ROSSO FIORENTINO’S CAPTIVATING HOLY FAMILY IS THE CENTERPIECE OF NEW EXHIBITION AT THE MORGAN ON FLORENTINE MANNERISM

Press release date: 
Friday, October 19, 2012

The emergence of Mannerism in Florentine Renaissance art as exemplified by the brilliant painter Rosso Fiorentino is the subject of a new exhibition at The Morgan Library & Museum, opening on November 16, 2012. The show includes the artist’s extraordinary painting, Holy Family with the Young Saint John the Baptist, as well a selection of drawings, printed books, letters, and manuscripts by other Florentine masters. The Holy Family, on loan from the Walters Art Museum in Baltimore, is one of only three paintings by Rosso in the United States. Fantasy and Invention: Rosso Fiorentino and Sixteenth-Century Florentine Drawing will remain on view at the Morgan through February 3, 2013.
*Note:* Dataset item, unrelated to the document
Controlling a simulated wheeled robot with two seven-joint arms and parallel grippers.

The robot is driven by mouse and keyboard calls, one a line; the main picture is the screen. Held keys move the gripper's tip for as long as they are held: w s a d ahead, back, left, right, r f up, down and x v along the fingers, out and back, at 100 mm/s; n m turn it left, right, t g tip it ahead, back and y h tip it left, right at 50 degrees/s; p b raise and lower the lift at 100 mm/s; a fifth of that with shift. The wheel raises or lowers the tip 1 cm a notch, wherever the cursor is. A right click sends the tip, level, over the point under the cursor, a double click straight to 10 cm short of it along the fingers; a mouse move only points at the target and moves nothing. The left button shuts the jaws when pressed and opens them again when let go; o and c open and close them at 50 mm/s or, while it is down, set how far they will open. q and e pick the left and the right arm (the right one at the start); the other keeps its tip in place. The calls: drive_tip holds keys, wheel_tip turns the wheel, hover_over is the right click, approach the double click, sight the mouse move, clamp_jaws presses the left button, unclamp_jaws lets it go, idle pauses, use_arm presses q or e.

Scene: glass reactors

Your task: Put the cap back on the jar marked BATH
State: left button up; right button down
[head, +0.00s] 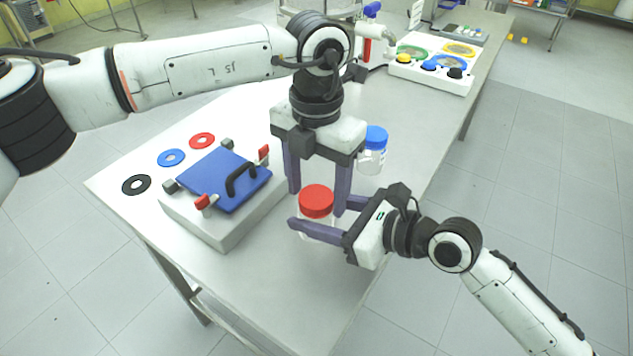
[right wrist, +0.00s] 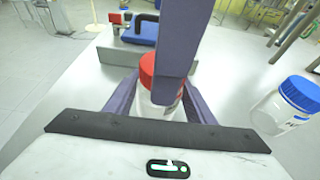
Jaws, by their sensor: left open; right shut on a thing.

Born Giovanni Battista di Jacopo di Guaspare in Florence, Rosso Fiorentino (1494–1540)—so known because of his distinctive red hair—was one of the foremost exponents of the late Renaissance style known as Mannerism, or the maniera. Characterized by extreme artifice, effortless grace, and refinement, and given to displays of inventive fantasy, spatial ambiguity, and strange beauty, this style developed about 1520 simultaneously in Rome (in the circle of Raphael) and in Florence (in the work of artists associated with Andrea del Sarto).